| SUPPLIED DATA |
----------
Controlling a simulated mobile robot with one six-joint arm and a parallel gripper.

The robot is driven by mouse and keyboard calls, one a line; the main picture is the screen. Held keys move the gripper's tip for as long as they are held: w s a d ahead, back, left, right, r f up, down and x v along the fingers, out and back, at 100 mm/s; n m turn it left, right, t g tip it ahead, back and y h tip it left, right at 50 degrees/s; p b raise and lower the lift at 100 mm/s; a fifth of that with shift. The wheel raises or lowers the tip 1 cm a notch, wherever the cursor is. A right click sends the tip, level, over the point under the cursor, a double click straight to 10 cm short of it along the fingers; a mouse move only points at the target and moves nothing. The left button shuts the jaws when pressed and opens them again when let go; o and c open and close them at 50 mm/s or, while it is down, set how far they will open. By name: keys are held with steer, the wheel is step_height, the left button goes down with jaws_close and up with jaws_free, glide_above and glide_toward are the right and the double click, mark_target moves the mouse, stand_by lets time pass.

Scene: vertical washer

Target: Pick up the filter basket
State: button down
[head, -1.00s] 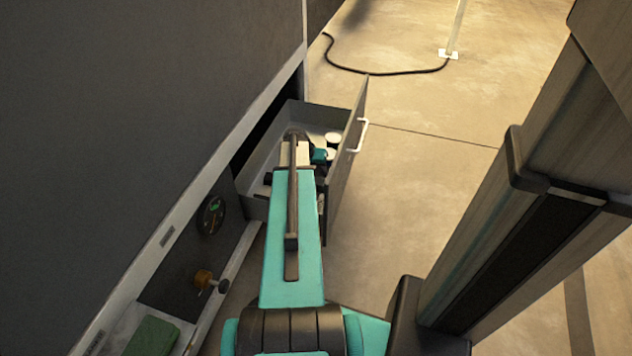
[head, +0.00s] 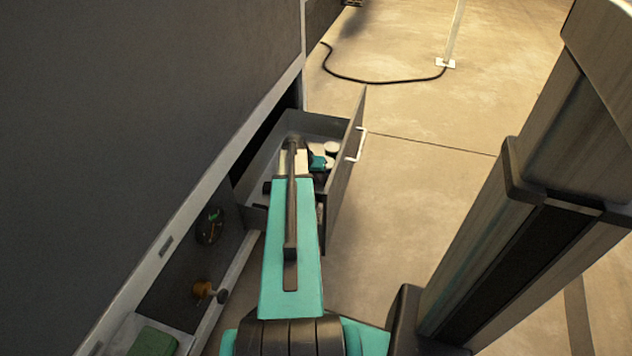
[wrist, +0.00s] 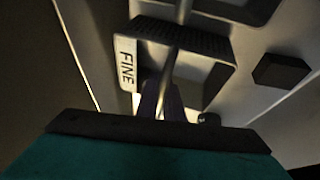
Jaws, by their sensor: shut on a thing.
----------
Find each line with the string "robot" and copy it out.

| EXPECTED OUTPUT |
Controlling a simulated mobile robot with one six-joint arm and a parallel gripper.
The robot is driven by mouse and keyboard calls, one a line; the main picture is the screen. Held keys move the gripper's tip for as long as they are held: w s a d ahead, back, left, right, r f up, down and x v along the fingers, out and back, at 100 mm/s; n m turn it left, right, t g tip it ahead, back and y h tip it left, right at 50 degrees/s; p b raise and lower the lift at 100 mm/s; a fifth of that with shift. The wheel raises or lowers the tip 1 cm a notch, wherever the cursor is. A right click sends the tip, level, over the point under the cursor, a double click straight to 10 cm short of it along the fingers; a mouse move only points at the target and moves nothing. The left button shuts the jaws when pressed and opens them again when let go; o and c open and close them at 50 mm/s or, while it is down, set how far they will open. By name: keys are held with steer, the wheel is step_height, the left button goes down with jaws_close and up with jaws_free, glide_above and glide_toward are the right and the double click, mark_target moves the mouse, stand_by lets time pass.

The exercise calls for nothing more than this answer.